Cissy Newman was a pretty woman who picked fretfully at her food and wore a thin layer of anxiety over her makeup. At one point, from out of nowhere she blurted at me, “But, after all, don't you think a child needs his mother?” I stared blankly at her. “Don't I think a child needs his mother?” I repeated idiotically. It was then that Roger laughed easily and surprised me by saying in a voice both soft and kind, “Cissy, Cissy, that's not her point,” and then proceeding, with remarkable equanimity, to give a wonderfully reasoned pr
é
cis of the feminist position with which he identified me. Cissy and I both sat there, nodding like a pair of grateful students who've been released by a skillful teacher from their own mental incompetence.

I remember thinking then, What is he doing here? Why has he deliberately put himself back into this life? And I began to watch him.

After dinner, I sat at one end of a brocade-covered couch, while Roger sat beside me in a velvet-covered armchair. A stream of chitchat formed itself all around us and, separately, we each joined in from time to time; but repeatedly I saw Roger's eyes rise above the faces of the company and come to rest on the larger surround. When he did, not only was his pleasure unmistakable, his satisfaction seemed profound. Clearly, the ease with which he wore his clothes extended to the ease with which he inhabited this room. As he looked about him, he absentmindedly stroked the velvet arm of his chair with an absorptiveness that made the caress of his hand seem that of a lover on the arm of the beloved. At the same time, he periodically eased his body forward in the chair to pick from the coffee table a marble egg that rested on a worked-gold stand, rolling the egg about smoothly and again lovingly in the palm of his hand, then returning it carefully to its place on the stand. When he spoke, he held his wineglass in such a way that he seemed more aware of the feel of the crystal stem between his fingers than of the words coming out of his mouth. It was as though the people in the room were figures in the foreground of a history painting, our host clearly heir to the painting.

I found myself thinking, Who or what is this reminding me of? Another minute and I had it. I was watching Ashley Wilkes, a man of developed sensibility and liberal inclination made inert by a will bound to a way of life rather than a spirit in consultation with itself.

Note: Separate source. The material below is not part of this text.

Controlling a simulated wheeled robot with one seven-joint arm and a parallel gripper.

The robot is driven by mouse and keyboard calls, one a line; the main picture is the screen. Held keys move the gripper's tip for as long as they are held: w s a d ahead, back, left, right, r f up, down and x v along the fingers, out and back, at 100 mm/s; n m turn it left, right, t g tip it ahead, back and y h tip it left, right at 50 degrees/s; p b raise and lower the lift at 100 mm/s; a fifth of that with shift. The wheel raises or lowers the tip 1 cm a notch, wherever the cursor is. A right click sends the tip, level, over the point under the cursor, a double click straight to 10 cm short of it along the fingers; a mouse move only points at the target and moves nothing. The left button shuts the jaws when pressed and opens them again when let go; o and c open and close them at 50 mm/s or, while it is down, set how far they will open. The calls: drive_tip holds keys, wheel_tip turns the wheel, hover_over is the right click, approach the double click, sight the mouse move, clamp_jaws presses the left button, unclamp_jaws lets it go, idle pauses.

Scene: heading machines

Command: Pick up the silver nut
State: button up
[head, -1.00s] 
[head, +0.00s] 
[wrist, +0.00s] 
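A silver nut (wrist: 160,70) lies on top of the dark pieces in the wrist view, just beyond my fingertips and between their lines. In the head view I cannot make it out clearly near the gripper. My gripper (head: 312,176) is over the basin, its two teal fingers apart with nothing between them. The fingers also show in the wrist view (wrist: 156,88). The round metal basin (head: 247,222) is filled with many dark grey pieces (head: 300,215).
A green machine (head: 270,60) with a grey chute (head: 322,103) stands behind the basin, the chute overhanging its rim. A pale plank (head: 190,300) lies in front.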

For a moment, Roger Newman—working in the ghetto, in love with Jane Brown—had had an overpowering need to experience passion firsthand. His considerable intelligence had told him that it was a plus, as well, to know what was being said and done on those streets down below; but it had always been a given that any foray into them would be in the nature of a temporary investigation.

As the lawyer and I were walking down Park Avenue at midnight, I said to myself, Henry James would have written this story, not Edith Wharton. Wharton thought no one could
have
freedom, but James knew no one
wanted
freedom.

*   *   *

When the influence of European modernism crossed the Atlantic at the turn of the twentieth century, it made its first full stop in Greenwich Village. There, a generation of artists, intellectuals, journalists, and social theorists came together to make a revolution in consciousness. Among them were women and men whose names are now inscribed in the history books: Edna St. Vincent Millay, Alfred Stieglitz, Margaret Sanger, Eugene O'Neill, Emma Goldman, Walter Lippmann—an unlikely collection of cultural bedfellows drawn together by the spirit behind the movement.
Experience
was now king, and everyone wanted it: unimpeded sexual adventure, alarmingly bold conversation, extreme eccentricity of dress; declaring oneself free to not marry or make a living, have children or vote. These became the extravagant conventions of downtown radicalism—and none adhered more strictly to them than Evelyn Scott, a writer of the 1920s whose name was once known to every Village modernist. Thirty years later, Scott was living with her husband, an alcoholic English writer, in a boardinghouse on Manhattan's Upper West Side; both of them now old, ill, half-mad, and almost wholly destitute.

In 1963, Evelyn died and the English husband, through the intervention of old friends, was repatriated back to London, where he died a few years later, in an alcoholic stupor, in pretty much the same boardinghouse as the one Evelyn had died in in New York. His remains were a collection of shopping bags, small suitcases, a trunk or two. These were hauled off to a book and antiques shop in the Camden district of London, where they gathered dust for a decade and more. Then they were shipped off to a junk shop in Yorkshire. There, one day in the late seventies, an amateur book dealer, a man of literary taste, opened one of the trunks and came across a collection of Evelyn Scott's letters, diaries, and novels (both published and in manuscript). He began reading. At first mystified, he was soon absorbed. Who was this woman? How had she come to write these books? Why had he never heard of her?

The book dealer (his name was D. A. Callard) spent the next five years, on both sides of the Atlantic, trying to answer these questions. The fruit of his labor was a biography, published in 1985 and called
Pretty Good for a Woman
(a crack made by William Faulkner about Scott's work). When the book was published in the United States, a friend came over, tossed it on my coffee table, and said, “This is your cup of tea.” And so it was.